Sent from my LG G4 Kindly excuse brevity and typos On 7 Apr 2016 14:48, "Andrew Sullivan" <ajs@anvilwalrusden.com> wrote:
Q6
The proposal for the community just to endorse whatever the board decides here strikes me as potentially risky. Supposed the community replaces a recalled board member with a new one that is less accommodating of a prevailing majority of the Board. The Board would be able to remove that new director with a 75% majority. If the EC does not have the ability to reject the Board's decision to remove, then there could be a procedural deadlock that could only be ameliorated by a complete replacement of the Board. That seems undesirable.
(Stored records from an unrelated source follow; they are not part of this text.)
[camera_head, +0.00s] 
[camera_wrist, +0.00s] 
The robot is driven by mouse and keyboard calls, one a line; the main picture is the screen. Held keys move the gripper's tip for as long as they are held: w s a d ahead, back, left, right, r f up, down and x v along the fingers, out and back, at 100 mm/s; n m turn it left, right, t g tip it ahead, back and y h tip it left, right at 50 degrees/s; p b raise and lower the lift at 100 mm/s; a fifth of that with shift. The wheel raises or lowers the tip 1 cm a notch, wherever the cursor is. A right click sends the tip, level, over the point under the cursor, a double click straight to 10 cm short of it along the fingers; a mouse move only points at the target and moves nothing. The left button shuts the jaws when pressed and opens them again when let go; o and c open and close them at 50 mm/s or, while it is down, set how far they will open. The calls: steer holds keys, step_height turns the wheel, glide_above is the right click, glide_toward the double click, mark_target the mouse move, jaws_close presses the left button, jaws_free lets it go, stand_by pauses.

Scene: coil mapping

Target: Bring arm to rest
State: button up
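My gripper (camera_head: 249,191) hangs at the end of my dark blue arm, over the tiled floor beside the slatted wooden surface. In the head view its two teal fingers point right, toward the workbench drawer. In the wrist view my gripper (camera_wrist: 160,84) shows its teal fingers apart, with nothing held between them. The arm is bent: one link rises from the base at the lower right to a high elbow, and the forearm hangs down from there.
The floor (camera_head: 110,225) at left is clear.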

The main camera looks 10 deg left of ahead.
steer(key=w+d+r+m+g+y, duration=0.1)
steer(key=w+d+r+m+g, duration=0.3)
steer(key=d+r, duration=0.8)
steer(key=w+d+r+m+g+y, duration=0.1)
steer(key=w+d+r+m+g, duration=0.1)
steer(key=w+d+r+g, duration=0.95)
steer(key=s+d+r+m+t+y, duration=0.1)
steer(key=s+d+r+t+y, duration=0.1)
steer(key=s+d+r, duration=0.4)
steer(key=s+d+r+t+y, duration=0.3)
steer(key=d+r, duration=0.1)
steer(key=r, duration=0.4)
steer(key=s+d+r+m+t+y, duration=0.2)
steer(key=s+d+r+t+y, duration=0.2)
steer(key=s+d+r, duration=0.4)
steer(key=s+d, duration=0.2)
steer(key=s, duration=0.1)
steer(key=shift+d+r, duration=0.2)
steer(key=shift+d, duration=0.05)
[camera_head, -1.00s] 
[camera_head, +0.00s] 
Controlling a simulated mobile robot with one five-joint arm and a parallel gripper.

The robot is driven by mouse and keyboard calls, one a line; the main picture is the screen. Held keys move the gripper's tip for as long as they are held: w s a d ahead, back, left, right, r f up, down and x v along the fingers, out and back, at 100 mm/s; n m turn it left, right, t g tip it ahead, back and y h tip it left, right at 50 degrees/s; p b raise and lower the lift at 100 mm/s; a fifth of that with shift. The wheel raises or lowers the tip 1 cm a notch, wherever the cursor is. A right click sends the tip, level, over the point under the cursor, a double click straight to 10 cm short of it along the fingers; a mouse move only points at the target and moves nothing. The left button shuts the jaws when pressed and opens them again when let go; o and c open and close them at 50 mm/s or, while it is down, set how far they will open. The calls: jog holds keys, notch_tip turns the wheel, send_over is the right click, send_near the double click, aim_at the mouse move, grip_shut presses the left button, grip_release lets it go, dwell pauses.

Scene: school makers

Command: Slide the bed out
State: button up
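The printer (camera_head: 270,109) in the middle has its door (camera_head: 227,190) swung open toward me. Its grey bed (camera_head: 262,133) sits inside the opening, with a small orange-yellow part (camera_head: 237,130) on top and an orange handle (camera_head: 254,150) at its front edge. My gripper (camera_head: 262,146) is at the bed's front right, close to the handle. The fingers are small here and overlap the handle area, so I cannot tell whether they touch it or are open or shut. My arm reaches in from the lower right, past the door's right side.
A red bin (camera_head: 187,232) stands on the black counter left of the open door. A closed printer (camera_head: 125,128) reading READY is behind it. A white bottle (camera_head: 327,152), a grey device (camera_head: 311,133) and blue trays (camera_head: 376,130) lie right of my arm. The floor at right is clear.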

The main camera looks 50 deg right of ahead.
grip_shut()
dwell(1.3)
SO: The way I understand it is that the EC powers is applicable on board action or inaction hence is not restricted in the manner you've described above. I think we all should agree first that board should indeed be able to remove their colleague if they do wish and if the requirements meet. The question then is whether the community can challenge that action of board and based on my understanding I believe the SO/AC could just re-appoint their removed member OR in the case of a nomcom appointee, the community could initiate a board spill process unless board re-admit the board member(s) removed. My understanding of question 6 response is that it attempts to ensure board is indeed(and rightly) able to remove their members without the need for a formal community approval process. However the EC can still challenge that using one of its powers which is the designator power(power to appoint and remove one or all the directors). I am not sure there is any deadlock that such act will pose. Nevertheless, I am open to be convinced otherwise.
Q17
I believe the requested addition is overspecification. It will simply yield disputes about whether a given recommendation is limited in the relevant way.
Q25
The document says
Initially, “solely” was added to tie the Petition Notice to the GAC Consensus Board Resolution. For example, the ICANN Budget is an amalgamation of many different inputs. If a particular expenditure is tangentially related to GAC advice, then the GAC should not be removed from voting on that petition.
I don't understand this argument. There are two possibilities: either the expenditure is solely related to GAC advice (in which case, whether it's "tangential" is irrelevant) or it is not. If it is not, then the GAC exclusion is not entailed. If it is solely related to GAC advice, then I don't get the claim above that the GAC should not be excluded -- that's the whole point of the "carve out".
SO: I think your response is somewhat inline with that of the Co-Chairs and I also agree with the rationale. Regards
Best regards,
A
On Wed, Apr 06, 2016 at 06:30:14PM -0400, Bernard Turcotte wrote:
All,
Co-chairs and rapporteurs have reviewed and proposed answers to all questions some based on the results of the Tuesday April 5th meeting of the CCWG-Accountability.
These are attached in preparation for the Thursday April 7th meeting of the CCWG-Accountability on this topic.